■ Your objective ■
Begin at the line containing "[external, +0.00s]" and stop at the line containing "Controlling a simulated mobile"; copy those lines exactly, ends included, and nothing else.

[Start of Task data]

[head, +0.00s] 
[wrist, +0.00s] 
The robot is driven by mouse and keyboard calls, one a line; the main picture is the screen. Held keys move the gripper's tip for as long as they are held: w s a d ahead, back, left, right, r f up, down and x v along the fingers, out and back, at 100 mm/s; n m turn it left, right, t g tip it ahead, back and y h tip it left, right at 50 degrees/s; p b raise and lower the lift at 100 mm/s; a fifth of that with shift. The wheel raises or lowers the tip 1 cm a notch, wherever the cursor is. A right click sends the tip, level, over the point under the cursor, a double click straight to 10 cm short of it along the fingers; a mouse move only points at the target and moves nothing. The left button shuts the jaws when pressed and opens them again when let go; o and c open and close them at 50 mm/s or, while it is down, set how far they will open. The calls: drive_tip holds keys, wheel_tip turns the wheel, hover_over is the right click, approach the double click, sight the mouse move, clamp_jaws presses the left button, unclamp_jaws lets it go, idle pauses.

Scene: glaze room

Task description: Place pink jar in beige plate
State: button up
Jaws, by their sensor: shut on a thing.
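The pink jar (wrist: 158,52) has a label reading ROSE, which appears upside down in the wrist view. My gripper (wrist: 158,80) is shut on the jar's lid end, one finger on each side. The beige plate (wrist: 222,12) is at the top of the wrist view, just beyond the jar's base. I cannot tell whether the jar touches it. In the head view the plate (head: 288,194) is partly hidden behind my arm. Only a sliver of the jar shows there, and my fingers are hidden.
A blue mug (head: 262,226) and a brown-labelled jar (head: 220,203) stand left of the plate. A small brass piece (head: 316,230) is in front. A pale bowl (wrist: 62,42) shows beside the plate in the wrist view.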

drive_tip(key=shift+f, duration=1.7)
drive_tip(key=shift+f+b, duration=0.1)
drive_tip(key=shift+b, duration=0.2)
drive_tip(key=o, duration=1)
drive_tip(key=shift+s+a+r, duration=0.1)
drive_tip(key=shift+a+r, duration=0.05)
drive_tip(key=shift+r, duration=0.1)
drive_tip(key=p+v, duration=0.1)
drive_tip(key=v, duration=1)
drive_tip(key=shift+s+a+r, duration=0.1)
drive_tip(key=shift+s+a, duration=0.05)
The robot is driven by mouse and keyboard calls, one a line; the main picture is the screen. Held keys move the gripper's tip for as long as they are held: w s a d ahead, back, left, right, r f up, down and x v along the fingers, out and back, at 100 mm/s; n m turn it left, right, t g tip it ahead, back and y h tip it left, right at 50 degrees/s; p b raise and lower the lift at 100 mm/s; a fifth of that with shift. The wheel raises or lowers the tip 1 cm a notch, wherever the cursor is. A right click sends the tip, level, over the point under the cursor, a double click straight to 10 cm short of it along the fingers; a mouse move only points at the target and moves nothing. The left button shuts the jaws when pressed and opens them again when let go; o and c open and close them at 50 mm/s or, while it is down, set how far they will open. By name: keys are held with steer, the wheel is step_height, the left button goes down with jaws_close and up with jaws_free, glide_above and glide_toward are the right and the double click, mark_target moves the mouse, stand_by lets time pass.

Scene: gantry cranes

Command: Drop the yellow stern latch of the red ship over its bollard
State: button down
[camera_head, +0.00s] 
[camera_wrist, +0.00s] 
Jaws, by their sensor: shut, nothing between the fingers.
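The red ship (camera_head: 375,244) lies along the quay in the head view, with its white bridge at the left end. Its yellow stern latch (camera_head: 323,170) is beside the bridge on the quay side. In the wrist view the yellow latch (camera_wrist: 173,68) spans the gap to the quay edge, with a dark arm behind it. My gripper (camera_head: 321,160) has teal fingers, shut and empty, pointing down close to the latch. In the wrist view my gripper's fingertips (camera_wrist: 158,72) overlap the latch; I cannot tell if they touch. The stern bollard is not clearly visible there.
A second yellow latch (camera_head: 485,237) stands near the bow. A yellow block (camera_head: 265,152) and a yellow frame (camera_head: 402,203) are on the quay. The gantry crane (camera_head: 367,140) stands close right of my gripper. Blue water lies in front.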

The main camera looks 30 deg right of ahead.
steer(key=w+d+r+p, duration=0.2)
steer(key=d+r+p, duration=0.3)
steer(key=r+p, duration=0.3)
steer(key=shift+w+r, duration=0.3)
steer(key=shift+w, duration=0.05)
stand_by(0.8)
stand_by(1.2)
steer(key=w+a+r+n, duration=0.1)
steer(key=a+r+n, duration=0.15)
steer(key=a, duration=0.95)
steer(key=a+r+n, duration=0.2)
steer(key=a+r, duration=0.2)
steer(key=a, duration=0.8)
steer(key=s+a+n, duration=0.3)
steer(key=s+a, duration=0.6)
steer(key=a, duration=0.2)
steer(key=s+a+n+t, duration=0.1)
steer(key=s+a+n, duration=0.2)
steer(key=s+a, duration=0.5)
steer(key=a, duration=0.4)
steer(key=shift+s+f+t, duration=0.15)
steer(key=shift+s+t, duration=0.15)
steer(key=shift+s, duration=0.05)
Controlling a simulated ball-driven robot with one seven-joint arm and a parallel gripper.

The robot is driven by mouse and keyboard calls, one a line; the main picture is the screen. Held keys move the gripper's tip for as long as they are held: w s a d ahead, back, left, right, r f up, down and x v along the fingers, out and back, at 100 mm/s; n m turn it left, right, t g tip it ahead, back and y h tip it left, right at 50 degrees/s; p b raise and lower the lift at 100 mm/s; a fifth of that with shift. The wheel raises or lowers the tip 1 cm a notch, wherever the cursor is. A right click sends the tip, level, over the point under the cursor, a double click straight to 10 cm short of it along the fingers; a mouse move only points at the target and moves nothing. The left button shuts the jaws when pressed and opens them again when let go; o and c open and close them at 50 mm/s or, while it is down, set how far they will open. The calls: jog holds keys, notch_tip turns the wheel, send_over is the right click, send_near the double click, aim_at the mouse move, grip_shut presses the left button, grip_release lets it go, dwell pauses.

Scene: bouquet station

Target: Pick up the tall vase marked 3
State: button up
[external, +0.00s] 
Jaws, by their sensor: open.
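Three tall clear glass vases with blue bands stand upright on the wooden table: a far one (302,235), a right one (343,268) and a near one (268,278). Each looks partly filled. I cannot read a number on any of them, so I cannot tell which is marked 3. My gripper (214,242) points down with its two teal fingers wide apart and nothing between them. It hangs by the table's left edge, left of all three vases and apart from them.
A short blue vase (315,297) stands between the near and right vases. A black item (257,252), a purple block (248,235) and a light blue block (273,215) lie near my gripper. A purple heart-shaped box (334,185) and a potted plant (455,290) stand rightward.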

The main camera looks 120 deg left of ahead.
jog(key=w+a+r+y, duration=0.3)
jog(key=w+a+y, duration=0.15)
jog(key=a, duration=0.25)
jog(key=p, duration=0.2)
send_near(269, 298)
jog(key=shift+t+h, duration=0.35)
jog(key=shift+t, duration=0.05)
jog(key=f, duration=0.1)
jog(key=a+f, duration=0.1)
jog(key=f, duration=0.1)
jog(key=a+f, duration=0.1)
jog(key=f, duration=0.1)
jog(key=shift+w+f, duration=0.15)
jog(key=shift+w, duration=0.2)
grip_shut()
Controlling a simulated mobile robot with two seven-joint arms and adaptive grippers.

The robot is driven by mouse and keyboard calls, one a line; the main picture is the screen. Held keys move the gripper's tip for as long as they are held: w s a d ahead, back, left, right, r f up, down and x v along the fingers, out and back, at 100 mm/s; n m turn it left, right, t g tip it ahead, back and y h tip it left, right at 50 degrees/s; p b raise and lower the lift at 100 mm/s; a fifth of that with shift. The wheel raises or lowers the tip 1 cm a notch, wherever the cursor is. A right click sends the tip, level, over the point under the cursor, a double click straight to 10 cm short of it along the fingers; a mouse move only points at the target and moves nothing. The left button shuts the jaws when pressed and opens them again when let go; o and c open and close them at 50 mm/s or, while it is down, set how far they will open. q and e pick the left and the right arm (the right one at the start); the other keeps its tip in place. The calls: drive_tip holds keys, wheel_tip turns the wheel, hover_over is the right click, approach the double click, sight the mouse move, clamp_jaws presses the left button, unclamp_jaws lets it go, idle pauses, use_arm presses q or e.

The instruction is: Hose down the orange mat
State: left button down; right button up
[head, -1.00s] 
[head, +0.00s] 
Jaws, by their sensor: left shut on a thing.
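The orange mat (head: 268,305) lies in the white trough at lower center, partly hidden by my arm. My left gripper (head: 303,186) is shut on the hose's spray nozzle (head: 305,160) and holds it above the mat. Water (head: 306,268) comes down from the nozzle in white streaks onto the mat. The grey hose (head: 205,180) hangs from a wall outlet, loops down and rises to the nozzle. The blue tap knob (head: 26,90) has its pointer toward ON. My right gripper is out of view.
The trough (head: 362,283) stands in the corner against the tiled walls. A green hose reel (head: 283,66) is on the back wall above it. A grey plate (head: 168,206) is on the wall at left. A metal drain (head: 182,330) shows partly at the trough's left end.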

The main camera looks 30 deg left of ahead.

[End of Task data]

■ Task answer ■
[external, +0.00s] 
Jaws, by their sensor: open.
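Three tall clear glass vases with blue bands stand upright on the wooden table: a far one (302,235), a right one (343,268) and a near one (268,278). Each looks partly filled. I cannot read a number on any of them, so I cannot tell which is marked 3. My gripper (214,242) points down with its two teal fingers wide apart and nothing between them. It hangs by the table's left edge, left of all three vases and apart from them.
A short blue vase (315,297) stands between the near and right vases. A black item (257,252), a purple block (248,235) and a light blue block (273,215) lie near my gripper. A purple heart-shaped box (334,185) and a potted plant (455,290) stand rightward.

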The main camera looks 120 deg left of ahead.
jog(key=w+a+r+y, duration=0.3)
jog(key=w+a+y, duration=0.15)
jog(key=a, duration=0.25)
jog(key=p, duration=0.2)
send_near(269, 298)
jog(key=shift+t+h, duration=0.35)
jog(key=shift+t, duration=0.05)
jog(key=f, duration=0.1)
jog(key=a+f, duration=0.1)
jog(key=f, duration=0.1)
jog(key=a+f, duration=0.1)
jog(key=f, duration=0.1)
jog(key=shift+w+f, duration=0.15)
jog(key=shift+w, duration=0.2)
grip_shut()
Controlling a simulated mobile robot with two seven-joint arms and adaptive grippers.

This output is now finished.